Robot episode records:
────────────────

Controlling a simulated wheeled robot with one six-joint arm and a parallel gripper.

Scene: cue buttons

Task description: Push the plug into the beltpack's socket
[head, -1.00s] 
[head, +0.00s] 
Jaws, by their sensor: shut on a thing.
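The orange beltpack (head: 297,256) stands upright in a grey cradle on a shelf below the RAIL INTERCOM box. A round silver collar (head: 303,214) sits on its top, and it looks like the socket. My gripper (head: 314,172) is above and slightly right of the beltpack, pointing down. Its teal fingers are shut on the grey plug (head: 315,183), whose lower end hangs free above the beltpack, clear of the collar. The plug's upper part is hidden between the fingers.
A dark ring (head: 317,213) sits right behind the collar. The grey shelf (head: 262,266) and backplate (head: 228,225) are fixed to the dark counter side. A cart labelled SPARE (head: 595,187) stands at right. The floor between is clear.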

────────────────

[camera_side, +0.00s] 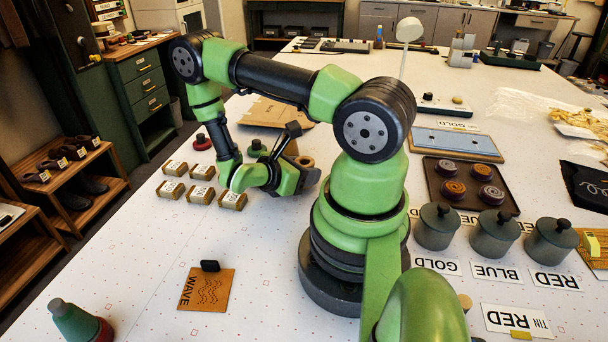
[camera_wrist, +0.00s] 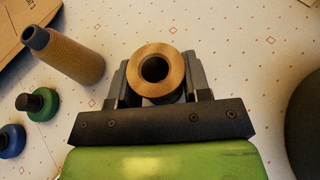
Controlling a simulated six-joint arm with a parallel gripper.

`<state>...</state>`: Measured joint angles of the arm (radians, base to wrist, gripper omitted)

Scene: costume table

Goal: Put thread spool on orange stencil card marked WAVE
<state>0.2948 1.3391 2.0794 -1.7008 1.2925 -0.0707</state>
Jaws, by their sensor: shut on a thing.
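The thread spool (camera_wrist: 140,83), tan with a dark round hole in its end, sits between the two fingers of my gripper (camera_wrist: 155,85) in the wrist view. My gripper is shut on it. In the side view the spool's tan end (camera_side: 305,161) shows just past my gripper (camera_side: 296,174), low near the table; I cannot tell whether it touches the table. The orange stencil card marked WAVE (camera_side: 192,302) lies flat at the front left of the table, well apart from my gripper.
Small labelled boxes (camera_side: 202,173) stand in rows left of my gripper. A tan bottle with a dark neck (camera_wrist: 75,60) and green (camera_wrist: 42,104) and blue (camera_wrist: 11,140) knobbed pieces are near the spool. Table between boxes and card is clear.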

────────────────

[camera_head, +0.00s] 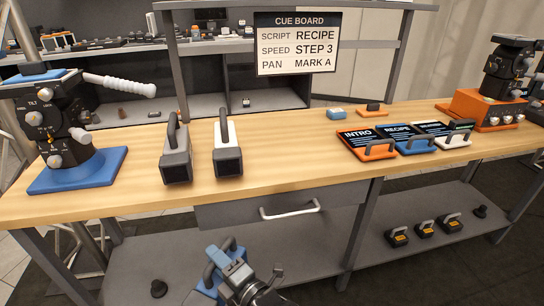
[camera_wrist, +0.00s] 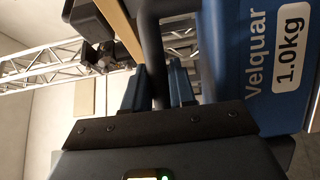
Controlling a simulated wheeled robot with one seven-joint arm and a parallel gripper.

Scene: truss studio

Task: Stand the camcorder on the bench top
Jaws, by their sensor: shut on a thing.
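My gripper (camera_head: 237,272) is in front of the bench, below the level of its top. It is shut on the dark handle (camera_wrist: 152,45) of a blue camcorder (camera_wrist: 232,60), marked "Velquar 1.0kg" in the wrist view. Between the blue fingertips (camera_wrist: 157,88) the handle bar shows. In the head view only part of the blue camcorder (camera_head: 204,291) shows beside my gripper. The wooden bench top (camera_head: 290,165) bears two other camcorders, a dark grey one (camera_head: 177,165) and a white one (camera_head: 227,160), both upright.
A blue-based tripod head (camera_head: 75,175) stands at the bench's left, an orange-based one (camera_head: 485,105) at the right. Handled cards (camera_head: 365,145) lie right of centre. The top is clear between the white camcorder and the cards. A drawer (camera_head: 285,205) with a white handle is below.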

────────────────

→ GIVEN PROBLEM:
The line containing "Controlling a simulated wheeled robot with one seven-joint" opens the part, and the line containing "Task: Stand the camcorder on the bench top" closes it. Output that part exactly, with both, and only that.

→ THE ANSWER:
Controlling a simulated wheeled robot with one seven-joint arm and a parallel gripper.

Scene: truss studio

Task: Stand the camcorder on the bench top

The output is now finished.